L’esprit et le corps ont besoin de disposer en temps opportun d’un repos réparateur qui relâche les organes et leur permet d’acquérir de nouvelles forces.

Parmi les indices du surmenage, il convient de citer l’absence d’appétit, la diminution de poids du corps, la lourdeur de la tête non seulement à la fin de la journée mais même le matin au lever. Lorsque ces symptômes se présentent, il faut délaisser tout travail fatigant, prendre du repos, prolonger son sommeil, accepter un régime alimentaire plus fortifiant, rechercher des occupations qui distraient, reposent et corrigent le manque d’équilibre entre les différentes fonctions de l’organisme ; des promenades, des exercices physiques, des voyages produisent toujours du bien.

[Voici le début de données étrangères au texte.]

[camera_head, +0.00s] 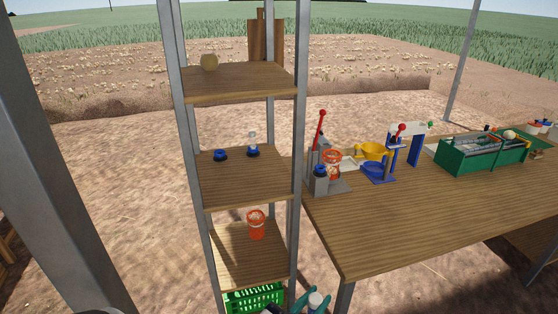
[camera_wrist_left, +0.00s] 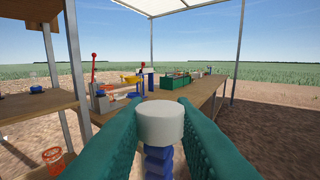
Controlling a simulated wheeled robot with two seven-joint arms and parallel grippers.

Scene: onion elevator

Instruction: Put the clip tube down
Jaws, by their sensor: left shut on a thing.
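The clip tube shows in the left wrist view as a white round top (camera_wrist_left: 160,122) with blue segments (camera_wrist_left: 158,160) below it. It stands upright between the teal fingers of my left gripper (camera_wrist_left: 161,108), which is shut on it. In the head view my left gripper (camera_head: 313,302) is at the bottom edge, low beside the shelf rack's front right post, with the tube's white end (camera_head: 316,297) between its fingers. The tube's lower part is hidden there. My right gripper is not in view.

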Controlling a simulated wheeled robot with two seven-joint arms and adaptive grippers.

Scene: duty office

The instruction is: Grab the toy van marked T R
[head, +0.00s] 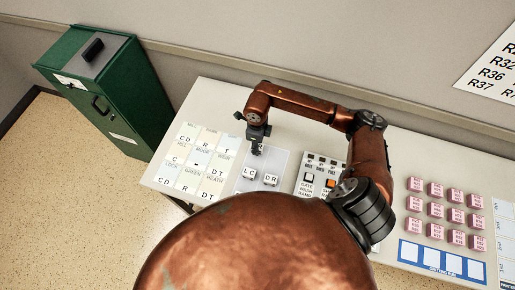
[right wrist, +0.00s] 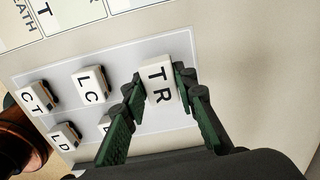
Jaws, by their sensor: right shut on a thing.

Mais mieux vaut prévenir que guérir. Rendons nos occupations le moins fatigantes tout en leur faisant produire leur maximum de rendement. Travaillons avec méthode, d’après un plan bien défini, un horaire bien établi, des principes rationnels. L’absence de méthode est souvent cause que bien des personnes, tout en se démenant du matin au soir, en déployant une activité fiévreuse, n’arrivent pas à des résultats proportionnés aux efforts qu’elles produisent. En second lieu, varions nos occupations. Si un travail est long et peu attrayant, répartissons-le en plusieurs séances ; il nous paraîtra plus agréable et nous ferons meilleure besogne. En établissant le plan de notre journée, disposons nos occupations de telle sorte que le même organe ne soit pas trop longtemps occupé ; à un travail où l’esprit joue le rôle prépondérant, faisons succéder un travail réclamant avant tout un effort corporel ; nous utiliserons ainsi mieux nos énergies. Enfin, tâchons d’avoir un sommeil paisible et réparateur, pas trop long, ce qui disposerait à la mollesse, mais suffisant pour permettre à l’organisme de se reposer des fatigues de la journée. Pour la jeunesse, un sommeil de neuf heures environ est nécessaire et suffisant.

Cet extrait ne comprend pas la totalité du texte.